The spring will bring a host of choral works. In March, former director Grant Llewellyn, standing in for Christopher Hogwood who passed away two weeks ago, will H&H in Mendelssohn’s Elijah. Christophers will revive Bach’s St. Matthew Passion later that month and will close with Haydn’s The Creation in May.

The H&H bicentennial will stretch into next season, and will feature more works on the classical side of the society’s repertoire, such as Mozart’s Requiem as well as pieces that appeared on H&H’s very first program in 1815.

“It’s nice digging up those sorts of things, and actually relishing in the legacy that H&H has given us,” Christophers said.

No season, though, would be complete without Handel’s Messiah, which H&H performs each November.

Messiah is a phenomenal tradition. This will probably be the one hundred and sixty first successive year that they’ve done it,” the conductor said. “But we don’t allow [the audience] to sit on their seats and sit back and just go through the motions. We present them a real drama, and entertainment is what Messiah should be.”

Harry Christophers will open the Handel and Haydn Society’s 200th season Friday night at Symphony Hall. Photo: Stu Rosner

In its bicentennial year, H&H finds itself in a strong financial situation. Since Marie-Hélène Bernard took over as executive director in 2007, the society has increased its annual fund and grown its endowment and assets. H&H ended the 2014 fiscal year with a surplus of $11,312, and the society currently operates with budget of about $5 million and an endowment of over $6 million.

“It’s really looking at how we promote H&H and how we position the organization and our entire advertising self-strategy combined with how we cultivate and steward our donors and how we basically seek support from the community,” said Bernard of H&H’s financial strategy.

One of the ways that H&H gives back to the community beyond its performances is through its educational initiative. Through an endowment from Karen and George Levy, the Handel and Haydn Society manages music education programs for about ten thousand children in the greater Boston area each year. Its Vocal Arts Program provides choral training and performance opportunities for children in grades 3 through 12. H&H musicians also visit local schools to give recitals and presentations throughout the year.

“You have to keep in mind that ninety percent of our education programs, which are pretty extensive, are subsidized, meaning that H&H is raising money to make them happen,” Bernard said. “So the ten thousand children that get some form of music education from H&H get it free at no cost.”

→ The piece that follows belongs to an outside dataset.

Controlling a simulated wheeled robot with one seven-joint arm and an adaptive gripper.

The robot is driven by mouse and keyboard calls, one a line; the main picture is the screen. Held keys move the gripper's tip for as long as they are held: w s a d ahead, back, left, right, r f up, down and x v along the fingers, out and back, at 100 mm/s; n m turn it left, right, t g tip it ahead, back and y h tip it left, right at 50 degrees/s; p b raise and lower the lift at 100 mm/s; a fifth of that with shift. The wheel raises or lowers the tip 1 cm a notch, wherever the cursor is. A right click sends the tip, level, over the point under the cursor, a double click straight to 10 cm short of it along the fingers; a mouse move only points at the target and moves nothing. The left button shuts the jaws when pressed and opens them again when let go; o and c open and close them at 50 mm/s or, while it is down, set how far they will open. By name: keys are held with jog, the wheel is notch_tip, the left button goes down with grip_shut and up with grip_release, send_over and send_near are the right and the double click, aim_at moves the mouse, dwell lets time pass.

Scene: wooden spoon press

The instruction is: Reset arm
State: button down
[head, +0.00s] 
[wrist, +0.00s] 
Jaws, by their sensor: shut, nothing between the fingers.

One thing that Christophers has done is provide the Vocal Arts Program’s young men’s and young women’s choruses the chance to perform along with the H&H choir and period instrument orchestra in a large choral work. This year, that work will be Bach’s St. Matthew Passion, which Christophers plans to offer biennially beyond this season.

“The more we do that work the more we’ll get right into the character of Bach and get better and better at it. We’re already pretty good at it, [but] you can never sit back on your laurels,” he said.

In addition, Christophers will continue H&H’s popular survey of Haydn symphonies and concertos in future seasons. It’s a project he hopes will challenge some of the entrenched notions regarding the composer and his music.

“So many people are very often people who regard Haydn as the sort of grandfather of the symphony, and in that sense by many he’s regarded as a bit of old fuddy-duddy,” Christophers said. “But actually he is one of the wittiest, one of the most emotional composers you can come across.”

“[Playing Haydn] has been really important, and actually has, I think, had a major impact on the stylish way in which the orchestra plays,” he added. “I mean, they have come on remarkably through this project, and just realizing the amount of character that can come out of this music. . . That’s one of the things I strive for in performance of both instrumentalists and singers is that they release their personality to the audience. And we see some of that rather than being a sort of robot that the conductor tells [the performers] exactly what they need to do. I wish for a lot of license in the playing.”

That license is built upon the Society’s strong professional foundation, the current model of which has been in place for nearly fifty years. In 1967, director Thomas Dunn transformed the chorus into a small elite ensemble. And the late Christopher Hogwood, who came to the Society in 1986, began the now-standard practice of using period instruments in the orchestra. Hogwood also expanded the ensemble’s reputation through recordings and tours, and spearheaded creative projects with other art forms, including dance and jazz.

“Chris was somebody who actually changed, really just changed, indeed, the mission statement of the whole organization,” said Christophers.  “By turning it into the orchestra into a period orchestra actually what we do is make the old music sound new.”

“I think that when the early music movement started, whichever country got going with it, each country found that they were learning in the job,” he added. “Now we’re at a stage where people are coming through who are so adept at their playing, and have so much knowledge about all the treatises written at the time, that we can sort of pull loads and loads of ideas.”

The historically informed approach can sometimes yield stuffy performances from period ensembles, but Christophers doesn’t see that as problem for H&H. “There has been some rigidity of being bound by academia,” he said, “[but] we don’t necessarily go by the book. Ultimately what we’re aiming for is very stylish, very musical playing that is full of interpretation, from Monteverdi through Handel, Bach, to Haydn and Mozart.”

“Ultimately the music must come alive, and that is what we’re striving to do,” he said. “There are no bookworms in H&H.”

Harry Christophers and the Handel and Haydn Society will kick off the bicentennial season with “Baroque Fireworks,” featuring music by Bach, Handel, Vivaldi, and Stevenson 7:30 p.m. Friday and 2 p.m. Sunday at Symphony Hall. handelandhaydn.org; 617-266-3605.